Die „Wende“ zur Ära Kohl
Die sozial-liberale Koalition konnte aufgrund der Debatten um den Kanzlerkandidaten der CDU/CSU, Franz Josef Strauß, die Bundestagswahl vom 05.10.1980 nochmals für sich entscheiden; auch die FDP konnte mit ihrem Kampf gegen Strauß ihren Stimmenanteil von 7,9% auf 10,6% steigern. Die SPD erreichte 42,9%, während die CDU/CSU mit 44,5% ihr bis dahin schlechtestes Ergebnis seit 1949 verzeichnete. Hans Dietrich Genscher und andere Mitglieder der FDP-Parteiführung vertraten aber immer mehr die Position, dass die nächste Bundestagswahl durch die SPD-FDP-Koalition nicht mehr zu gewinnen sei. Genscher befürchtete, dass damit der Untergang der FDP verbunden wäre. Seit langem in freundschaftlichen Kontakt mit dem Vorsitzenden der CDU, Helmut Kohl, bereitete der Außenminister allmählich den Boden für den Koalitionswechsel vor.
Kohl vertrat seit längerem das Konzept, dass die Union auf eine Koalition angewiesen sein würde, da es absehbar wäre, dass die Union nicht die absolute Mehrheit erreichen dürfte. Aufgrund der anhaltenden Wirtschafts- und Beschäftigungskrise in den 80er Jahren kam es in der sozial-liberalen Koalition immer häufiger zu Spannungen und Auseinandersetzungen. Die FDP wollte die staatliche Kreditaufnahme stärker begrenzen, massive Einschnitte bei den Sozialausgaben durchsetzen und lehnte die von der SPD vorgeschlagene Ergänzungsabgabe für besser Verdienende ab. Aber auch in Teilen der SPD wuchs der Unmut über die Sparpolitik des Bundeskanzlers. Bei der Beratung zum Bundeshaushalts 1983 kam es dann zum Bruch der sozial-liberalen Koalition.
Hinzu kam die Vorlage eines Thesenpapiers durch Wirtschaftsminister Otto Graf Lambsdorff, der darin härteste Einschnitte im Sozialstaat forderte. Bundeskanzler Schmidt gab deshalb bekannt, dass er an die Entlassung des Wirtschaftsministers denke. Daraufhin traten vier FDP-Minister am 17.09.1982 zurück. Schmidt war nun Kanzler einer Minderheitsregierung.
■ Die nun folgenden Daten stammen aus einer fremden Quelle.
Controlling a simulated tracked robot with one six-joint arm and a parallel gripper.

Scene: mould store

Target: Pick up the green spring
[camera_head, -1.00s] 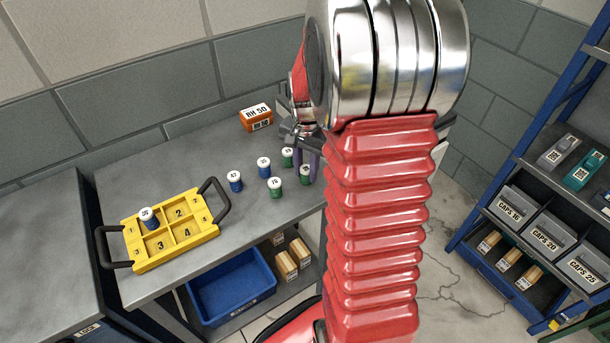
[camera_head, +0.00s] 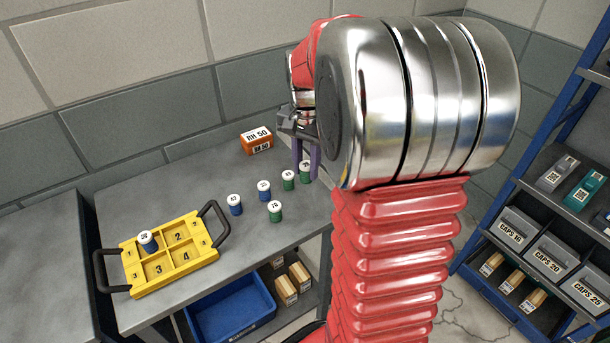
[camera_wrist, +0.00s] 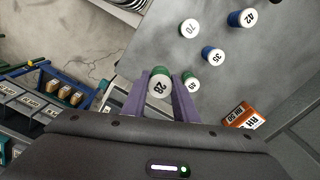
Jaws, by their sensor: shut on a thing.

Innerhalb der Koalition nahmen die Auseinandersetzungen zwischen denen, die an der Minderheitsregierung festhalten wollten, und denen, die ein Bündnis mit der Union anstrebten, zu. Die Linie Genschers setzte sich schließlich durch. Die FDP schloss mit der CDU/CSU eine Koalitionsvereinbarung.
Am 01.10.1982 wählte der Bundestag im konstruktiven Misstrauensvotum den Vorsitzenden der CDU und bisherigen Oppositionsführer Helmut Kohl zum neuen Bundeskanzler.